Fast forward about ten years, and I had not only mastered the English language, but I literally got a Master’s in British Literature.
In the years between the playground and my dissertation on Keats, my siblings and I lived a life somewhere between our Bolivian customs and those of a suburban American family. In the end, we each found careers that would likewise balance these two worlds. Carola, of course, is the poster child.
My own career has been in the field of international economic development. At ACCION International — where I worked for 25 years, the last ten as CEO — we built banks for the poor. I started with ACCION in Honduras, fulfilling an urge to return to my Latin roots. It was during this time that a phenomenon called microfinance was turning traditional notions of banking and development on their heads.
Many of the people ACCION wanted to help lived in sprawling cities with no education, few skills, limited connections, and a negligible support system. Or they lived off of the land in rural areas with little infrastructure. In the absence of employment, they resorted to building their own tiny businesses — from the corner kiosk in the village, to banging old metal into pots and pans, to cooking and selling meals on a sidewalk.
It wasn’t long before ACCION and other pioneers in the field started to see the poor through a new lens. No longer were they helpless. Instead, we saw them as resourceful. And smart. And creative. And determined. Much like the immigrants helped by Neighbors Link, they would find ways to build enterprises even in overwhelming circumstances.
The only thing they needed was access to capital that could help them grow. A couple hundred dollars — sometimes even less — to invest in an idea and make it happen.
Since those early days, an estimated 90 million people worldwide have access to microcredit, and many millions more have their own savings accounts. With credit and savings, microfinance is expanding to include a wide array of financial services for the poo r—remittances, payment services, insurance, housing loans and the list goes on. It’s now so expansive that we are seeing a trend towards full financial inclusion — in which all people have access to a suite of productive, tailored financial products to help them work their way out of poverty.
But this phenomenon — banking for the poor — did not happen overnight. In fact, the words “banking” and “the poor” had hardly ever been placed in the same sentence before. No self-respecting traditional bank would make a loan to a poor person who had no collateral.
Part of what broke the mold, allowing microfinance to be not only successful but also sustainable was a new lending methodology that used character as collateral.
Let me say that again, because I think it’s especially important in the context of why we are all here tonight. Microfinance helped us understand — and bank on — the character of the poor and marginalized. We built our business on the innate potential and value of every person — poor vendors, rural farmers, new citizens, recent immigrants, whoever.
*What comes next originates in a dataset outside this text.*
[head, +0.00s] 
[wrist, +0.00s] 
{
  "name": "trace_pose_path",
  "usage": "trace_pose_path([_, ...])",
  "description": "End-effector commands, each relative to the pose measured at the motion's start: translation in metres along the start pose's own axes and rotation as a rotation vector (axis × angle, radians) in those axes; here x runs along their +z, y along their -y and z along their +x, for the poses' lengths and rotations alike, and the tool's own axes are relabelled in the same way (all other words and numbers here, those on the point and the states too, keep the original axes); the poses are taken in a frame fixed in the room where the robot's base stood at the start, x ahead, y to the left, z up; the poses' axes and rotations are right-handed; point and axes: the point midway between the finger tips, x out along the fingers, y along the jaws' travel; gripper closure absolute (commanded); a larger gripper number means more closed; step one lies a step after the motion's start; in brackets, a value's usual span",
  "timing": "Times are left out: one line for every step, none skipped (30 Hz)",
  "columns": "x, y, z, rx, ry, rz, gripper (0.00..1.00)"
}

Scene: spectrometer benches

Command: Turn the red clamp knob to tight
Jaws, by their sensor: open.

In other words, we all believe in using character as collateral. Success is not dependent on where you were born or the assets you have accumulated. Instead, success is dependent upon your determination and creativity.
I will never forget one of the first clients I met back in the early 1980s — an onion vendor of all things. She woke up at 3:30 am every morning and went to the main market where the trucks came in from the highlands with vegetables. She would get the onions for her stall from one of the intermediaries who charged her a huge rate. When she learned of ACCION’s micro-loans, she looked incredulous and asked “do you mean that you would lend me $150 just because I say I will pay it back?” She never went back to the intermediary and soon was selling much more than just onions.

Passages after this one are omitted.